## Aim
Wherever the string "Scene" occurs in a line of these records, report that line.

[Robot control records]
* Begin *

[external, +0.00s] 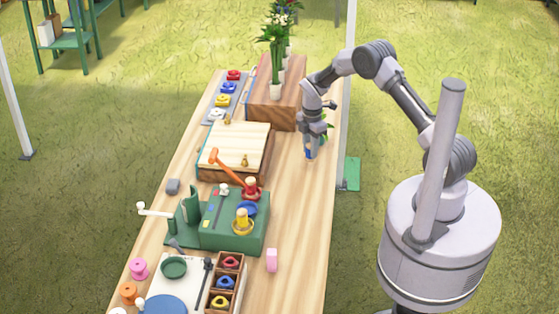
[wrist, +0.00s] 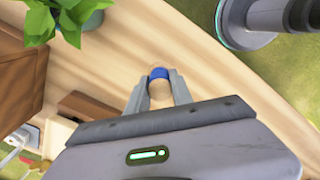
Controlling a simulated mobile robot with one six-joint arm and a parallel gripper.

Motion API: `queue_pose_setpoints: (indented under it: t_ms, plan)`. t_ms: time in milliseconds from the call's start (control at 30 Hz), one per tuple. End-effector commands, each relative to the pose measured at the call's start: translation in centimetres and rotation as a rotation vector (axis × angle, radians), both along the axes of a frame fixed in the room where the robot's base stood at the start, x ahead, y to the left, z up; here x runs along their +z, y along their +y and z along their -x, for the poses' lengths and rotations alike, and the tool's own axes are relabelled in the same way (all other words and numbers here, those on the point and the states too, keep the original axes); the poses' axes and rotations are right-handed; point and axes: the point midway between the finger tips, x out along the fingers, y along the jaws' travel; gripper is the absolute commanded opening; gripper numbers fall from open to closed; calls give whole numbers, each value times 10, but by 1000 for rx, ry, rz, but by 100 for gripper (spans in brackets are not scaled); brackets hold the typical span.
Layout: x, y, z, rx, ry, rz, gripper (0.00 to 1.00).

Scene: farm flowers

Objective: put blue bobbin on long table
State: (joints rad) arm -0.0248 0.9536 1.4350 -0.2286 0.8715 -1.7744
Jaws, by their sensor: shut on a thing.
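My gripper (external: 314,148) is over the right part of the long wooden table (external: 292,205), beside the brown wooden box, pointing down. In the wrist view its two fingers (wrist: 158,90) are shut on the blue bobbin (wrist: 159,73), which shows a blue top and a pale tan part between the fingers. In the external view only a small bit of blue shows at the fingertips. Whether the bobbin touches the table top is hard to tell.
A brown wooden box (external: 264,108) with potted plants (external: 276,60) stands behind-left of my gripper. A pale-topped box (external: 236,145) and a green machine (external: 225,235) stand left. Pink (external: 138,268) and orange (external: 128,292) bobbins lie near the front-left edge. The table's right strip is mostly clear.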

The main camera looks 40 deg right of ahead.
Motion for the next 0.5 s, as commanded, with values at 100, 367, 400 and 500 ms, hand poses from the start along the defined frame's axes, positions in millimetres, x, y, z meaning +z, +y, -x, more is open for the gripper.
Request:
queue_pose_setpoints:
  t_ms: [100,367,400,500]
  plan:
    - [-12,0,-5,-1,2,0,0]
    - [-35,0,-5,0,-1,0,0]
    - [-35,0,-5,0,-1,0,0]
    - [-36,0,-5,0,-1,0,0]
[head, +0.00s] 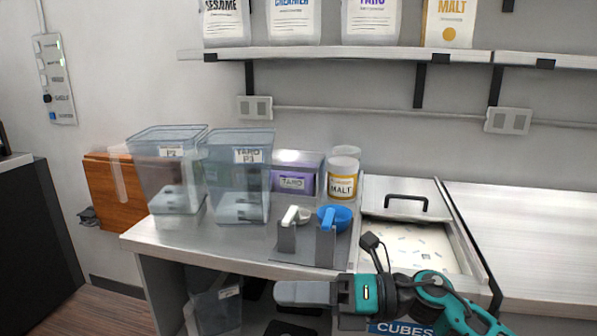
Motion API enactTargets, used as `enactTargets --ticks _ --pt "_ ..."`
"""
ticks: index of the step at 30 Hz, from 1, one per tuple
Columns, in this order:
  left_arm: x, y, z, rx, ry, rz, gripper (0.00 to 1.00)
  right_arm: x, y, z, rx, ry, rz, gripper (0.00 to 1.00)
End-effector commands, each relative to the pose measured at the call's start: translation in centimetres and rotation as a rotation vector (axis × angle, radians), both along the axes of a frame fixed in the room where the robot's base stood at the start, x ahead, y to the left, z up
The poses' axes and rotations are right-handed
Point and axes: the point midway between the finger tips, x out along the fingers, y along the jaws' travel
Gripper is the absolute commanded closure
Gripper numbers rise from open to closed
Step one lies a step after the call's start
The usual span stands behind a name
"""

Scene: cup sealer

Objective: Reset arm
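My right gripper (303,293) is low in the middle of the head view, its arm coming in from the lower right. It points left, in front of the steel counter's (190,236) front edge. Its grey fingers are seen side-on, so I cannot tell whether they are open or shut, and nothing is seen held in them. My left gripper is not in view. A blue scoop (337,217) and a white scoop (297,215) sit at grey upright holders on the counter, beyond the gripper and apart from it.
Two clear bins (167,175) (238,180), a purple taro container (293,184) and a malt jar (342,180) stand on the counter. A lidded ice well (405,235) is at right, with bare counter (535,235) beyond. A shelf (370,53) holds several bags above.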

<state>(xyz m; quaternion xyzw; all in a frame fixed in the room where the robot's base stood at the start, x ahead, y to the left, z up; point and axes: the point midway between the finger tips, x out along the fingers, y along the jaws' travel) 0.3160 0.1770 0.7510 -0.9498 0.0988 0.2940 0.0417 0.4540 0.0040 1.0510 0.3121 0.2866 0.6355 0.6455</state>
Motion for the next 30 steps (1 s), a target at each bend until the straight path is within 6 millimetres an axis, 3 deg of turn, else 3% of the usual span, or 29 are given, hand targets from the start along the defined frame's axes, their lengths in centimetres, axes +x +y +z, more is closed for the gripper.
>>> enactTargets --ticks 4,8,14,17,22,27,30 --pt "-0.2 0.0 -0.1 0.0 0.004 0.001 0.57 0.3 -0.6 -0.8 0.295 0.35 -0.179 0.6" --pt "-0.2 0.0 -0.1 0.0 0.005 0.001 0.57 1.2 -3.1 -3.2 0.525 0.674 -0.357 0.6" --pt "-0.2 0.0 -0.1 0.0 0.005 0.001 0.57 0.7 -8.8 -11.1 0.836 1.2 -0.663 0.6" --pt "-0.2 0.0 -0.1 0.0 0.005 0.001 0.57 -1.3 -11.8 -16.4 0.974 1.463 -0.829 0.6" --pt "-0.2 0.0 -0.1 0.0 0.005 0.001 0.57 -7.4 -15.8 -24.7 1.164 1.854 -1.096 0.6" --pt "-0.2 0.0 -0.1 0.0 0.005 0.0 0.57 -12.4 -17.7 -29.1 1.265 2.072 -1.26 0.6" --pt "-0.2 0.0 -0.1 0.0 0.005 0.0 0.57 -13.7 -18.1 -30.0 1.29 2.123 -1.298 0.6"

* End *

## Exercise output
Scene: farm flowers
Scene: cup sealer

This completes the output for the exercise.